When Jonathan Halevi found that websites affiliated with Hamas and Hezbollah were being hosted on servers owned by the Canadian company iWeb he contacted iWeb and asked for them to be taken down. He was not successful. However, when CBC translated some Arabic in the discussion forum and contacted iWeb claiming that they were hosting “a site whose content could violate Canada’s anti-terrorism act” iWeb re-evaluated and took down the sites.
It is unclear exactly which specific sites were targeted although both www.almanar.com.lb (Hezbollah affiliated) and www.aqsatv.ps (Hamas affiliated) were both previously hosted on iWeb. After the initial complaint, iWeb reviewed the English content of the web site(s) (almanar has an English section, aqsatv does not appear to have an English section it is not clear what was actually reveiwed) and determined that “the English version did not seem to have any content which could violate our policies or laws.” However, after CBC’s claim that they were in violation of Canada’s anti-terrorism act iWeb removed the site(s):
In this case, analysis of the site had been done on the English version of the site, a version that did not seem to include material or content that was illegal or in violation of our terms of service (these facts were confirmed by journalists involved in this case). We informed our customer of this complaint and of the conclusions we came to. We also informed the individual who made the complaint, who did not provide any feedback or additional information.
It actually appears that the offending content which lead to the removal of the web sites were actually COMMENTS posted beneath an article:
People’s comments under the article in question are a good example, several believe that the site had to be removed and others believe that this is freedom of expression; who is right?

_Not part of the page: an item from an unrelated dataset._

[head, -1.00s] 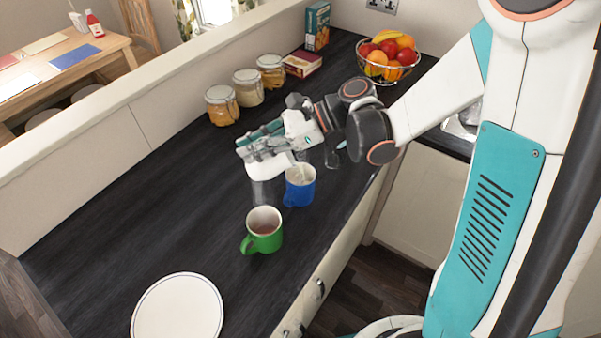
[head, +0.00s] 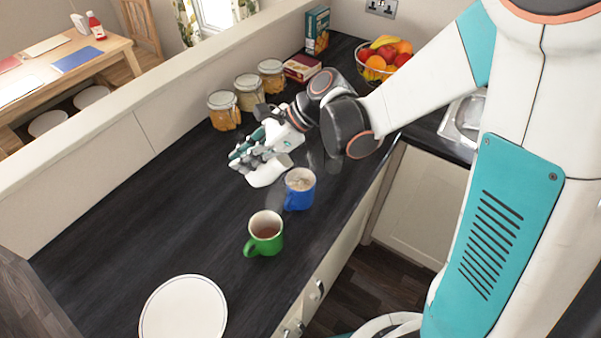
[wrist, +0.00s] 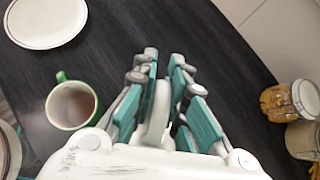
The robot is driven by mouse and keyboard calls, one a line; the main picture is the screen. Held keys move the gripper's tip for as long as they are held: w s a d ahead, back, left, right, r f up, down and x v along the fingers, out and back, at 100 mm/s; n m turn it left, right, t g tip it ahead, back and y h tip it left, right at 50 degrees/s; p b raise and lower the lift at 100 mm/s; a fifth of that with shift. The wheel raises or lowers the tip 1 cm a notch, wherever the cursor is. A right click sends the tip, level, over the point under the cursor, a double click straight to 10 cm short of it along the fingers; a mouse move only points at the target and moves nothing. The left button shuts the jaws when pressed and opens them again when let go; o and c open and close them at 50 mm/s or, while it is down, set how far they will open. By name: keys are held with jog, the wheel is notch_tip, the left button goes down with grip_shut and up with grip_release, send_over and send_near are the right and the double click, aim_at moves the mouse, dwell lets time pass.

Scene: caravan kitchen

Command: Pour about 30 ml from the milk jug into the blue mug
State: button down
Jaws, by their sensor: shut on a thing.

In response to the original complaint iWeb suggested that that the RCMP be contacted and if the content violated the law they would act. But after CBC’s involvement they acted to remove the content without this:
For our part, we determine that the initial complaint, which did not target a specific part or section of the site was not, at first glance, substantiated and that the version and sections of the site that we analyzed were conformed with Canadian laws and our policies. That being said, we originally specified to the person who made the complaint that if they felt the issue required legal attention, that they should voice their concern to the competent authorities like the RCMP (Royal Canadian Mounted Police) so that they can also analyze the content and that we will collaborate with their verdict. When the complaint reached us for a second time, the new information provided to us made us revise our position. We then agreed that it was not informative speech or opinion or freedom of expression anymore, but a threat to human beings who violates our policies for using this service and why we intervened by shutting down the sites in question.
The details are still a bit confusing:
- What were the exact web sites in question? Are they in fact www.almanar.com.lb and www.aqsatv.ps?
- What was the exact offending content that CBC felt was a violation of Canada’s anti terrorism act? Was it a post in a discussion forum? Was it a comment posted below an article? On which site?
- Were these web sites removed due to content posted by USERS and not by the owners of the sites?
- Were the owners of the web sites given the opportunity to moderate/delete the offending user comments?
- Were the owners of the web sites given the opportunity to keep the English version, which had no offending content?
This, of course, is not the first time this has happened. I have posted about this in the past:
Content removed for allegedly supporting terrorism is one of the least documented forms of takedown… The Internet Haganah, which calls for the removal of sites which allegedly support terrorism, had counted 600 successful takedowns by 2005. These include websites, groups hosted by Yahoo! and storefronts at Cafe Press. In 2005, the Toronto-based Friends of Simon Wiesenthal Center had several sites removed by their ISPs, one of which only contained a flag that carried the inscription, ‘There is no other God but Allah’. There was no hateful text or material advocating suicide bombing. The issue, as noted in the press release, was that the flag appeared to be the same one used by Hizb-ut-Tahrir, a group that, at the time, was not on the US State Department’s or Canada’s list of terrorist organisations.
Pending answers to the questions above, it seems that the issue here is not one of content but of association, pressure and selective enforcement.
OrgName: In2net Network Inc.
Address: 3602 Gilmore Way,
Address: Suite 210
These cases raise troubling question concerning transparency and due process the lack of which leads to chilling effects on freedom of expression. While the details are still unclear, it appears that these sites were removed after CBC determined that forums posts or comment posts were in violation of Canada’s anti-terrorism act. That is, not content posted by the owner’s of web sites but by users. And it is unclear if the owner’s of the sites were given the opportunity to moderate the offending content. This has consequences that go beyond just this case. The “vigilante model” of takedown puts the power of judge, jury and executioner in the hands of hosting providers and ISPs. The entire process lacks transparency, accountability and oversight.